In a podcast, I said of review writing, “A common mistake readers make is that they think the reviewer is trying to make them agree. …My goal, most times, is to (express my evaluation and) try and help the reader figure out if it’s a game they might be interested in at all. …There are games I’d give a 9 that I wouldn’t blindly recommend to people; conversely, there are games I would give a 4, that I know some people are gonna love.” Janelle added, “The numbers don’t perfectly indicate my enjoyment of a game.” And really, they can’t, especially if you’re trying to balance objectivity and subjectivity.
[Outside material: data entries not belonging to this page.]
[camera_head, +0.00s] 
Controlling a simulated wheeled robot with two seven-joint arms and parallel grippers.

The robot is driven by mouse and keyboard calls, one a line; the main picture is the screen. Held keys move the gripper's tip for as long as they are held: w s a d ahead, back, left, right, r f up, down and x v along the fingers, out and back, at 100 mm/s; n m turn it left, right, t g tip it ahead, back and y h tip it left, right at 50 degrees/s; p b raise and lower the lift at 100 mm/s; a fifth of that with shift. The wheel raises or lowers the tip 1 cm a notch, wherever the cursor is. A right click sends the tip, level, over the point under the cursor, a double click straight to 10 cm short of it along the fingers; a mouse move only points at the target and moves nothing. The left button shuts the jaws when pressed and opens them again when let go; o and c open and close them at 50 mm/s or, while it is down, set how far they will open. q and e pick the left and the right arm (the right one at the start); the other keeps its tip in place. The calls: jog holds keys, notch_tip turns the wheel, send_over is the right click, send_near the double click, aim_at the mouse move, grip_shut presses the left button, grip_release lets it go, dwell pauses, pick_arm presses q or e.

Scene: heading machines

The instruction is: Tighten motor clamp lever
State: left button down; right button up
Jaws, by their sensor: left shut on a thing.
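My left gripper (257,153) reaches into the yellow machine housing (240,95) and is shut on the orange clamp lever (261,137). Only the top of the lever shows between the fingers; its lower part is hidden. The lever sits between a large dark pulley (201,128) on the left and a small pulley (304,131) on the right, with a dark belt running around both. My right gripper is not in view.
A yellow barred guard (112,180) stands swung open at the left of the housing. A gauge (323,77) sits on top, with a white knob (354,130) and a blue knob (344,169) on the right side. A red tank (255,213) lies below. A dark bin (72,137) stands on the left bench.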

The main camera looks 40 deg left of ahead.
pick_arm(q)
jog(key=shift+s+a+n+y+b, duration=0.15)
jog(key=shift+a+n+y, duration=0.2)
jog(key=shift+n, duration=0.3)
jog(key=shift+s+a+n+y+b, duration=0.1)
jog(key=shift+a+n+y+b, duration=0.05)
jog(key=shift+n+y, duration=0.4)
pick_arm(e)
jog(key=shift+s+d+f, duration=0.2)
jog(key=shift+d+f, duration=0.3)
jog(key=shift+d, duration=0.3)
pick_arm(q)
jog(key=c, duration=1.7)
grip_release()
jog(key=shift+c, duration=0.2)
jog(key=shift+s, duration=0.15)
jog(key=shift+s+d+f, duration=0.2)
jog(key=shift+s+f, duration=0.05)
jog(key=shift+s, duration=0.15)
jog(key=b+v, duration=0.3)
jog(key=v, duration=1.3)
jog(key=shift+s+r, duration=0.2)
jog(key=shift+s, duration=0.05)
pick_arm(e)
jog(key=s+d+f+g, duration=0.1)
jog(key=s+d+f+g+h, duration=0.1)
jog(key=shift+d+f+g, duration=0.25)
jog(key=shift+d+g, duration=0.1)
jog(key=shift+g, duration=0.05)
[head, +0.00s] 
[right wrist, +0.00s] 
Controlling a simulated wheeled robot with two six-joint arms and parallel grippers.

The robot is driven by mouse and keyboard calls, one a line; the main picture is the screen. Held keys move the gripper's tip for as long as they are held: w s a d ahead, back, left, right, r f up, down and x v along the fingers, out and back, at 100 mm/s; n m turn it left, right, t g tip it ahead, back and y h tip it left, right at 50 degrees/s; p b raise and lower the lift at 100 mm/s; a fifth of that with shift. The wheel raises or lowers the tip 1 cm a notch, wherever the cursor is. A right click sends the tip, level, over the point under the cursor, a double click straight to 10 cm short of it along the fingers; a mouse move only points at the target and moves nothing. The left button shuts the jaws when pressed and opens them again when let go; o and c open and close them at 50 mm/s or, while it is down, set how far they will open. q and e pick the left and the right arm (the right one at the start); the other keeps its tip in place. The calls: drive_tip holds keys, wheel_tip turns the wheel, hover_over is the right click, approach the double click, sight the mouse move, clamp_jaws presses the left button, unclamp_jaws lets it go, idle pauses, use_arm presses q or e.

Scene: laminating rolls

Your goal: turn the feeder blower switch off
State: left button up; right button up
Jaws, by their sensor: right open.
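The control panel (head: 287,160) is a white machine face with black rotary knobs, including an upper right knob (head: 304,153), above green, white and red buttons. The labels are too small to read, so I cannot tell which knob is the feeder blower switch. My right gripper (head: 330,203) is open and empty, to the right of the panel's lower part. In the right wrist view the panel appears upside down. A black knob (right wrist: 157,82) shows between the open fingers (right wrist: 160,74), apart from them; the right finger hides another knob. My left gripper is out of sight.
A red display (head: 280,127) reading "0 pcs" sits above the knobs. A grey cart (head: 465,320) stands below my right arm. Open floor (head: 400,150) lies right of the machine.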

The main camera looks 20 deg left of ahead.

If you’re just doing it up on a blog, yeah, let the 10/10 fly for every game you like, but for mass media, it just doesn’t work that way.
-How to hate properly-
The reviewer is probably not trying to persuade you, but I’ll bet that son of a bitch thinks he’s better than you. Look at him, sitting there on his couch with his laptop as he writes his opinions of video games, clearly thinking he’s sooOOoo awesome when he wraps up in a blanket because he’s cold but doesn’t wanna turn the heat up because his electric bill was too high last month. Who does this toolshack think he is? Hate that jerk for being a self-righteous asshat.
So there. There are lots of reasons to hate any given website, RPG Land definitely being among them. It’s perhaps the worst website on the internet. But when you get your Sword of Internet Justice and boldly type your rant about it, you gotta make sure you’re doing it right. Stick to those guidelines and you can hate like a pro.